PROMETEO: Ho posto in loro cieche speranze.
(da Eschilo, Prometeo incatenato)

Questo presente, con il suo futuro inimmaginabile, è ancora un tempo di eroicità?
Nell’essere eroici, o eroiche, ricorrono due caratteristiche. Non riguardano il possesso di abilità straordinarie, vi sono eroi ordinari, ma la realizzazione di una scelta etica (1), per la quale si accetta il rischio di morirne (2).

L’eroicità è la conseguenza di una decisione che abbraccia un valore, accettando la possibilità di incorrere in un doloroso danno personale. Non si tratta solo della morte più visibile, eclatante, che mette a disposizione la vita stessa. Sono molte le versioni di ciò che potremmo perdere, avvicinandoci all’esperienza di un doloroso lutto: legami, autostima, convinzioni, abitudini, sicurezze, comodità.

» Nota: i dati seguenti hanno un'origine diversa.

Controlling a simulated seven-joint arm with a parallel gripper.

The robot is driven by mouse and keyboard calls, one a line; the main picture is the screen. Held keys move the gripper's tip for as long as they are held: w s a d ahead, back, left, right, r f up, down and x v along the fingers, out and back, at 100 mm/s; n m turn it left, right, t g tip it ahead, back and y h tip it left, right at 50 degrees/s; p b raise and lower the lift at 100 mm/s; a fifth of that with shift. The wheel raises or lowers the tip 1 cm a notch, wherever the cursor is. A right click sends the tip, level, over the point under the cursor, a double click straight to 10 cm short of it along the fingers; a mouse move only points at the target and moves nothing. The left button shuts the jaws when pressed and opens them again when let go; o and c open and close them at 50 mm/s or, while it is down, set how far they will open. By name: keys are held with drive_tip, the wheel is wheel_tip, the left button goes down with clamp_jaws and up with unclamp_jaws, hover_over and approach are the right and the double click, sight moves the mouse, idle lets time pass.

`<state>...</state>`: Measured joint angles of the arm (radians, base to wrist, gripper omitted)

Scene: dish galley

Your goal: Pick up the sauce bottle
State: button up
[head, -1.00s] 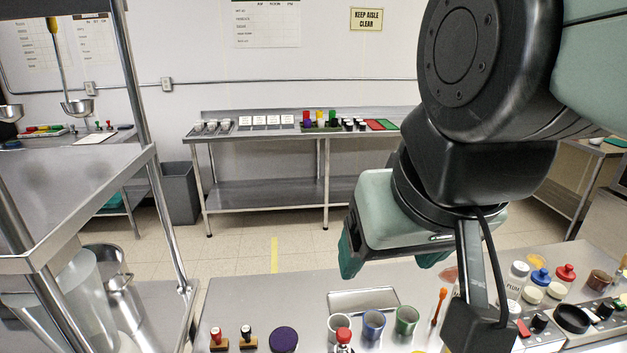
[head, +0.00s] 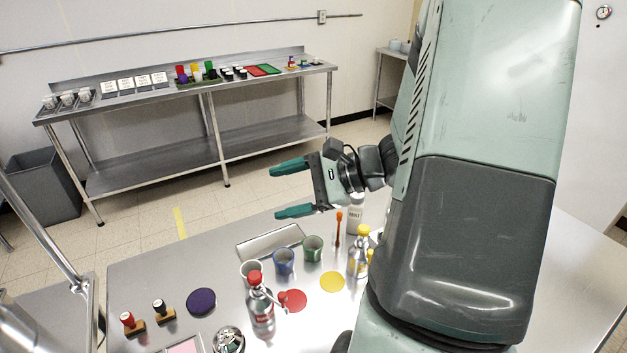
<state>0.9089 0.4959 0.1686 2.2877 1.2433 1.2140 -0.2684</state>
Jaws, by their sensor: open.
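My gripper (head: 276,190) is open and empty, its two green fingers spread and pointing left above the far edge of the steel table (head: 210,250). A pale bottle with dark lettering (head: 355,216) stands on the table beneath my wrist, right of the fingers. It may be the sauce bottle, but the label is too small to read surely. Two shiny metal bottles also stand there: one with a red top (head: 261,308) at front centre, one with a yellow top (head: 359,256) beside my arm. My gripper touches none of them.
Several cups, including a blue one (head: 284,261) and a green one (head: 313,248), stand near a metal tray (head: 268,241). An orange upright tool (head: 339,228) stands close to the pale bottle. Stamps (head: 131,322) and a purple disc (head: 201,301) lie at left.

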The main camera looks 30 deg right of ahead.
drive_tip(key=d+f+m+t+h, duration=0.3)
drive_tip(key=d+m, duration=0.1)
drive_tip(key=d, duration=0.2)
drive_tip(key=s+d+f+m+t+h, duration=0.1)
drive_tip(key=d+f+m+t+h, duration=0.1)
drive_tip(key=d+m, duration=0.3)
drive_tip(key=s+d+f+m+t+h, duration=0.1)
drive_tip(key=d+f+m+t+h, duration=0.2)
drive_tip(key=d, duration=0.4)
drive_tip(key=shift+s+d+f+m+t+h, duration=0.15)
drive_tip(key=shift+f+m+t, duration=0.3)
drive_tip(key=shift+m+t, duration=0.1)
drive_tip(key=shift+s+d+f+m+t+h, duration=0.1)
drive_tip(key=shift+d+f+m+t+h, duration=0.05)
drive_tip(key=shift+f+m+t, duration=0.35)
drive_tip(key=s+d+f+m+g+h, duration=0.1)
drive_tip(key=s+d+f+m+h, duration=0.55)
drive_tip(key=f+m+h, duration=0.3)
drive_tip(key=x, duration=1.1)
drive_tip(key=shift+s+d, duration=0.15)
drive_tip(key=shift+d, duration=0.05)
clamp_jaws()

Sicché ciò che troviamo in ogni forma di eroicità è una decisione, che scegliendo di privilegiare un proprio valore accetta il rischio di conseguenze che potrebbero lasciare ferite, la privazione di qualcosa di importante e considerato indispensabile. 

L’eroicità visibile e nota è meno di quella che rimane silente e invisibile, che non cerca applausi, ma la soddisfazione di aver agito al meglio possibile, rischiando molto di sé.

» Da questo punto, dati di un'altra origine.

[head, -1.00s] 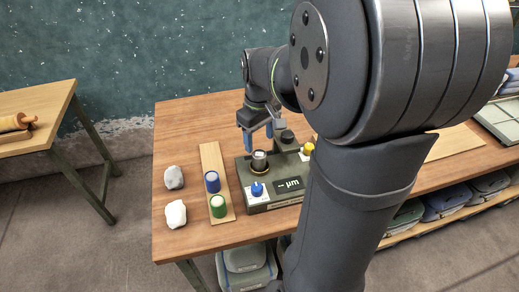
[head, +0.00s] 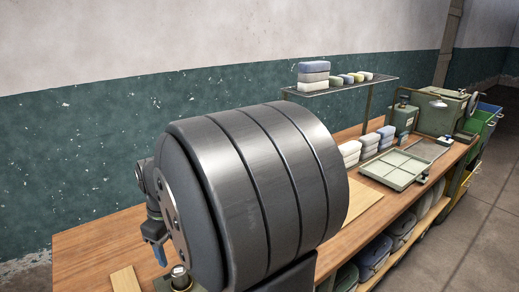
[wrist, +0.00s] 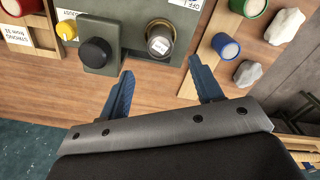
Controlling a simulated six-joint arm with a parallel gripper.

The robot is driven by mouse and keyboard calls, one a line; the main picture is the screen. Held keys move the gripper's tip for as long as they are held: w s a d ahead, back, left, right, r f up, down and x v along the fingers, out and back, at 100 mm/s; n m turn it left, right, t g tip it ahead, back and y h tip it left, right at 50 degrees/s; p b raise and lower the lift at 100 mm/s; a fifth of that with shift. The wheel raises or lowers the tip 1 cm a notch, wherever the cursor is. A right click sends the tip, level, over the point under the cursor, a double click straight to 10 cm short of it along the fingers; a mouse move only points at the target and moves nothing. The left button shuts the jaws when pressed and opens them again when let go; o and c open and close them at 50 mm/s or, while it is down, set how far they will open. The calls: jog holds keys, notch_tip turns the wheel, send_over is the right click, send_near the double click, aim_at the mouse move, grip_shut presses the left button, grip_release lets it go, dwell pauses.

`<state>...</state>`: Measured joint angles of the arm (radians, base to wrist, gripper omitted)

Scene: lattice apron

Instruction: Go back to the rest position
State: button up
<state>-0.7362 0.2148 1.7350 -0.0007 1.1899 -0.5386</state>
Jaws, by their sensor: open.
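My gripper (wrist: 162,68) is open in the wrist view, with its two blue fingers apart and nothing between them. It hangs over bare wooden bench beside a grey-green gauge (wrist: 132,22). The gauge carries a black knob (wrist: 95,53), a yellow knob (wrist: 67,30) and a metal cylinder (wrist: 160,42), which stands apart from the fingers. In the head view, only part of my gripper (head: 157,247) shows at the lower left; my large arm joint hides much of the bench. The top of the metal cylinder (head: 180,272) shows below the gripper.
A blue-topped pot (wrist: 225,46), a green pot (wrist: 248,6) and two pale stones (wrist: 285,26) lie near the gauge. A red pot (wrist: 22,6) is on the other side. A shelf (head: 345,88), towels (head: 350,150) and a tray (head: 396,168) stand along the bench.

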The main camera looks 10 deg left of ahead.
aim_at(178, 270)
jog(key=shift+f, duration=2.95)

Per questo occorrono anche a questo presente donne e uomini silentemente, ma tenacemente eroici. Ci occorre l’eroicità di chi sceglie la speranza, di cui questo tempo ha drammaticamente bisogno. Perché rimanere fedeli alla speranza, ancorati sui propri valori migliori, significa rischiare di perdere benefici, comodità o abitudini. Poiché la speranza si nutre di impegno, quando sarebbe più facile disperare e scoraggiarsi. Richiede cambiamenti e rivoluzioni personali, quando sarebbe più facile attendere e arrendersi.

Ci occorrono eroine ed eroi che scelgono di fare la cosa giusta, credendo in un futuro costruito sulla responsabilità, accettando per questo il rischio di perdere. Ma con la convinzione che il proprio gesto, invisibile e solitario, non sia invano. Perché nulla è più eroico che credere in una speranza, tanto da esserne disposti a morirne, ovvero rischiare di separarsi dai propri ripari.

Una grande poetessa eroica ha scritto: “Chi non sa morire non sa rivivere” (A. Merini).